NEW DELHI – To hear some people tell it, the bloom is off the Indian economic rose. Hailed until recently as the next big success story, the country has lately been assailed by bad news.
Tales abound of investor flight (mainly owing to a retrospective tax law enacted this year to collect taxes from Indian companies’ foreign transactions); mounting inflation, as food and fuel prices rise; and political infighting, which has delayed a new policy to permit foreign direct investment in India’s retail-trade sector. Some have even declared that the “India story” is over.
But today’s pessimism is as exaggerated as yesterday’s optimism was overblown. Even as the world has faced an unprecedented global economic crisis and recession, with most countries suffering negative growth rates in at least one quarter in the last four years, India remains the world’s second-fastest-growing major economy, after China.
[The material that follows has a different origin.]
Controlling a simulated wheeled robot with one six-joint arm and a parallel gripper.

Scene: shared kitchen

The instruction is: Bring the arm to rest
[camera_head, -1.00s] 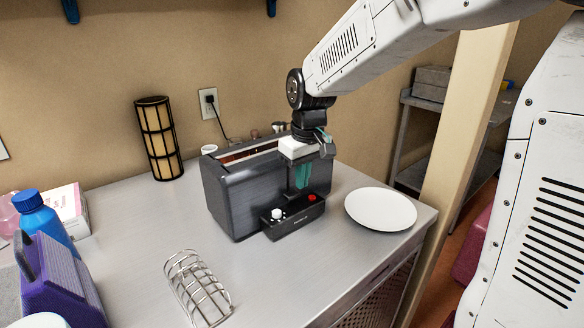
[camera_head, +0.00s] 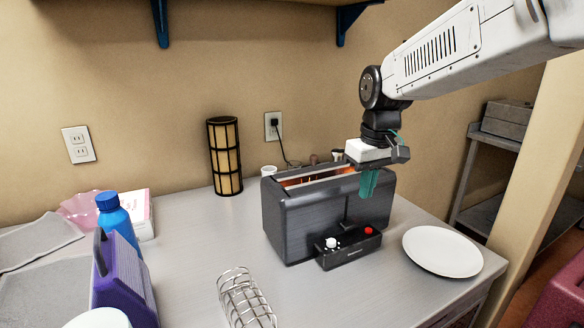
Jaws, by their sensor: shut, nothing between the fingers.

Many reasons have been cited for this success. India’s banks and financial institutions were not tempted to buy mortgage-backed securities and engage in the fancy derivatives trading that ruined several Western financial institutions. And, though India’s merchandise exports registered declines of about 30%, services exports continued to do well. Moreover, remittances from overseas Indians remain robust, rising from $46.4 billion in 2008-2009 to $57.8 billion in 2010-2011, with the bulk coming from the blue-collar Indian expatriate community in the Gulf.